If the Soviets had managed to drop, for example, 50 percent of their bombs on Helsinki – instead of 4 percent as they did – the consequences could have been as disastrous as when Dresden was bombed by the Allied Forces one year later. Whereas the three massive Helsinki bombardments resulted in 150 killed and 350 injured in all and six percent of buildings destroyed or damaged, casualties in Dresden totaled over 40,000, with 80 percent of the buildings devastated.

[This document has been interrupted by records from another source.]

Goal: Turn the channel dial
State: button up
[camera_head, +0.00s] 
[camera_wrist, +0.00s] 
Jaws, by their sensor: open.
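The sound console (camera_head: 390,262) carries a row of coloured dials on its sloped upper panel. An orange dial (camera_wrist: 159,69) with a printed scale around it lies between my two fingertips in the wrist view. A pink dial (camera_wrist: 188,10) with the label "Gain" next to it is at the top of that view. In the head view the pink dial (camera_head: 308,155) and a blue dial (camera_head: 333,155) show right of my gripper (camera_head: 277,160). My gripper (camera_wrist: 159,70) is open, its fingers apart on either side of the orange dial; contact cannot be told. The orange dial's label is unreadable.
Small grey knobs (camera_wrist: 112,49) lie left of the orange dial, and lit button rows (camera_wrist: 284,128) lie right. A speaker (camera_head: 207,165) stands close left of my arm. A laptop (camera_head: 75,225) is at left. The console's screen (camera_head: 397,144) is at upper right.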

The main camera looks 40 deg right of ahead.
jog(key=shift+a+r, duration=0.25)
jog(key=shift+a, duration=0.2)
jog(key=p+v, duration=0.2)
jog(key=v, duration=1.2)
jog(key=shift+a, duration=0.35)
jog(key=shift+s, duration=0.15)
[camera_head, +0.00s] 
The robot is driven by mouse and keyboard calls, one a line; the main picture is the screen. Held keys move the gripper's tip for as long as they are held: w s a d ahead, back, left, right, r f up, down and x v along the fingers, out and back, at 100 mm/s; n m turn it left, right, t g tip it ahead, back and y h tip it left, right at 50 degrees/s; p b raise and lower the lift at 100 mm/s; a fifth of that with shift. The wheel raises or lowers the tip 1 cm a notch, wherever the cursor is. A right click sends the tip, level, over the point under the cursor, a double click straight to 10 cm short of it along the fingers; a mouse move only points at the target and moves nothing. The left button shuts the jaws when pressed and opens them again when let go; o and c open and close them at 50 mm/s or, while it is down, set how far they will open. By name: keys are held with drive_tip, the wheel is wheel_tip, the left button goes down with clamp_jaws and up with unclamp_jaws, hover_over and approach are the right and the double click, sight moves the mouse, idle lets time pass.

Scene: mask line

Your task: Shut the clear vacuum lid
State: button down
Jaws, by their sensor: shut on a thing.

The Battle of Helsinki during February 1944 bombardments became a veritable defensive victory. The city was saved. In summer 1944, the Finnish Army warded off an enormous offensive launched by the Red Army, the aim of which was to destroy the Finnish defense and force Finland to enter peace on Soviet conditions. The defensive victory won by the Finnish Defense Forces annihilated Stalin’s intentions. The conditions of the peace treaty subsequently signed were very severe, but not impossible, and Finland retained its independence. Some scars of the war on buildings, statues and monuments in Helsinki have deliberately been left uncovered. The granite plinth of Finnish statesman J. V. Snellman’s statue, for example, still bears the marks of the days when Finland and its capital had to fight for their existence.